What to produce: The entire listing is to be repeated verbatim.

Available data:
* begin *

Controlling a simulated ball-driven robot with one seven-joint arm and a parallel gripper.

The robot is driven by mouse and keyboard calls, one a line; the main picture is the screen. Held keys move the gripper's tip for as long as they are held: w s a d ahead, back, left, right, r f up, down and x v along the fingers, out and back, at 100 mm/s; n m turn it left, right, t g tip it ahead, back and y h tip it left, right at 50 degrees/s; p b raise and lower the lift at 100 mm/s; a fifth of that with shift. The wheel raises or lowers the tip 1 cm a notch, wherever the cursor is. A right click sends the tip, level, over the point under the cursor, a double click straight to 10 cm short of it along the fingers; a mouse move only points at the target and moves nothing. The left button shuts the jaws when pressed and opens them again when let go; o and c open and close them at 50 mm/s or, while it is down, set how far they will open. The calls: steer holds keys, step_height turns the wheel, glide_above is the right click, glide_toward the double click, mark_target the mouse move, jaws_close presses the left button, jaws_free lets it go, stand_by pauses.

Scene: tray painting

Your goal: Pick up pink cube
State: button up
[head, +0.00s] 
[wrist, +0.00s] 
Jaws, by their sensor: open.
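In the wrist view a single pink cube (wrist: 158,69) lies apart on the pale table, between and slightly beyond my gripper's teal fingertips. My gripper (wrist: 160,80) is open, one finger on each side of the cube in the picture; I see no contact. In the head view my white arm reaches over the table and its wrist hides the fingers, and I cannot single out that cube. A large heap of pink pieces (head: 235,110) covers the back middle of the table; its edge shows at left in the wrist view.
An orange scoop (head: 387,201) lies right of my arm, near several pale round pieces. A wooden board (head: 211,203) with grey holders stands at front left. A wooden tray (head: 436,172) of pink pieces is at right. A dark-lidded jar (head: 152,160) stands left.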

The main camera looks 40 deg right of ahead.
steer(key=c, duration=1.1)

* end *

Full response:
Controlling a simulated ball-driven robot with one seven-joint arm and a parallel gripper.

The robot is driven by mouse and keyboard calls, one a line; the main picture is the screen. Held keys move the gripper's tip for as long as they are held: w s a d ahead, back, left, right, r f up, down and x v along the fingers, out and back, at 100 mm/s; n m turn it left, right, t g tip it ahead, back and y h tip it left, right at 50 degrees/s; p b raise and lower the lift at 100 mm/s; a fifth of that with shift. The wheel raises or lowers the tip 1 cm a notch, wherever the cursor is. A right click sends the tip, level, over the point under the cursor, a double click straight to 10 cm short of it along the fingers; a mouse move only points at the target and moves nothing. The left button shuts the jaws when pressed and opens them again when let go; o and c open and close them at 50 mm/s or, while it is down, set how far they will open. The calls: steer holds keys, step_height turns the wheel, glide_above is the right click, glide_toward the double click, mark_target the mouse move, jaws_close presses the left button, jaws_free lets it go, stand_by pauses.

Scene: tray painting

Your goal: Pick up pink cube
State: button up
[head, +0.00s] 
[wrist, +0.00s] 
Jaws, by their sensor: open.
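In the wrist view a single pink cube (wrist: 158,69) lies apart on the pale table, between and slightly beyond my gripper's teal fingertips. My gripper (wrist: 160,80) is open, one finger on each side of the cube in the picture; I see no contact. In the head view my white arm reaches over the table and its wrist hides the fingers, and I cannot single out that cube. A large heap of pink pieces (head: 235,110) covers the back middle of the table; its edge shows at left in the wrist view.
An orange scoop (head: 387,201) lies right of my arm, near several pale round pieces. A wooden board (head: 211,203) with grey holders stands at front left. A wooden tray (head: 436,172) of pink pieces is at right. A dark-lidded jar (head: 152,160) stands left.

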The main camera looks 40 deg right of ahead.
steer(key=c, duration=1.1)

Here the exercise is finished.